I giudici della Cedu legati alle Ong (anche di Soros)

Nella Corte europea dei diritti umani siedono persone che hanno collaborato con Open Society, Human Rights Watch, Amnesty International

In Europa c’è un conflitto di interessi grande come una casa. Riguarda molti giudici della Corte europea dei diritti umani (Cedu) e alcune grandi organizzazioni come la Open Society di George Soros, Amnesty International, Human Rights Watch, ecc. Giudici che collaborano o che hanno collaborato con Ong di attivisti per i diritti umani siedono nei collegi giudicanti in casi dove le stesse Ong sono ricorrenti o parti terze. Secondo un rapporto elaborato dallo European Center for Law and Justice (una Ong specializzata nei temi della libertà religiosa), almeno 22 dei 100 giudici permanenti che hanno giudicato i casi presentati alla Cedu fra il 2009 e il 2019 sono ex responsabili o ex collaboratori di sette Ong molto attive nel presentare ricorsi alla stessa Corte.

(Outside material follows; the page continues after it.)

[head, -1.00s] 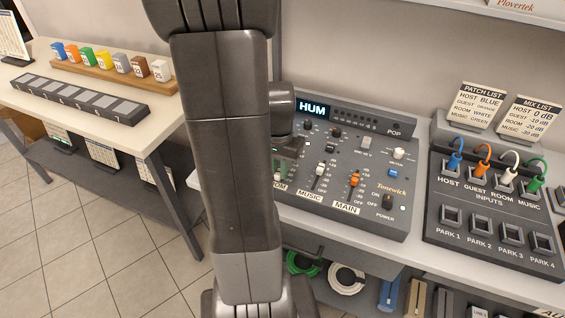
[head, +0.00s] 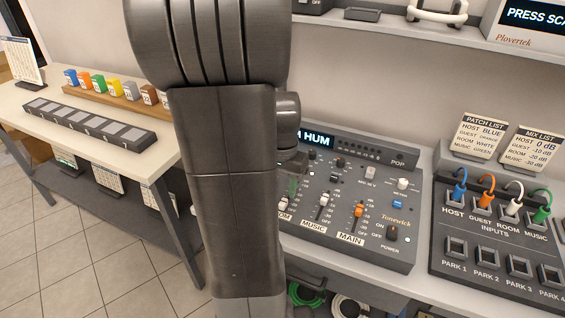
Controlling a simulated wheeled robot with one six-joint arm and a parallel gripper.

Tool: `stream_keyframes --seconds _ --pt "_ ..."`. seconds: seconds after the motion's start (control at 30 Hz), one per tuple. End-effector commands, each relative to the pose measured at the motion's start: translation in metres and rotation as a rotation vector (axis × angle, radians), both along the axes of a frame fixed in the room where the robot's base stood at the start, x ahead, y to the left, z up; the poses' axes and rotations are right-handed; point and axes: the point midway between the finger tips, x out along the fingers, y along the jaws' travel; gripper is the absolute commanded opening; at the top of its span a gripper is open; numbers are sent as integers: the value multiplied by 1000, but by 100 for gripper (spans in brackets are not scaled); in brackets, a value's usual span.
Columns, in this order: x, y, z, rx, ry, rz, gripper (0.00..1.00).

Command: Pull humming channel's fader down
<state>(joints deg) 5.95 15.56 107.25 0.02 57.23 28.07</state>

Dodici giudici sono legati alla rete della Open Society Foundation (Osf), sette ai Comitati Helsinki, cinque alla Commissione Internazionale dei Giuristi, tre ad Amnesty International, uno a Human Rights Watch, uno a Interights et uno all’A.I.R.E. Centre. L’Open Society, oltre a contare il maggior numero di giudici ad essa legati che siedono alla Cedu, si distingue anche per il fatto che è fonte di finanziamenti per tutte e sei le altre Ong citate nel rapporto. A partire dal 2009 si contano 185 casi istruiti dalla Cedu nei quali una delle sette Ong citate risulta ufficialmente implicata nella procedura. In 88 di questi casi, alcuni dei giudici del collegio giudicante avevano legami con la Ong implicata nell’affare.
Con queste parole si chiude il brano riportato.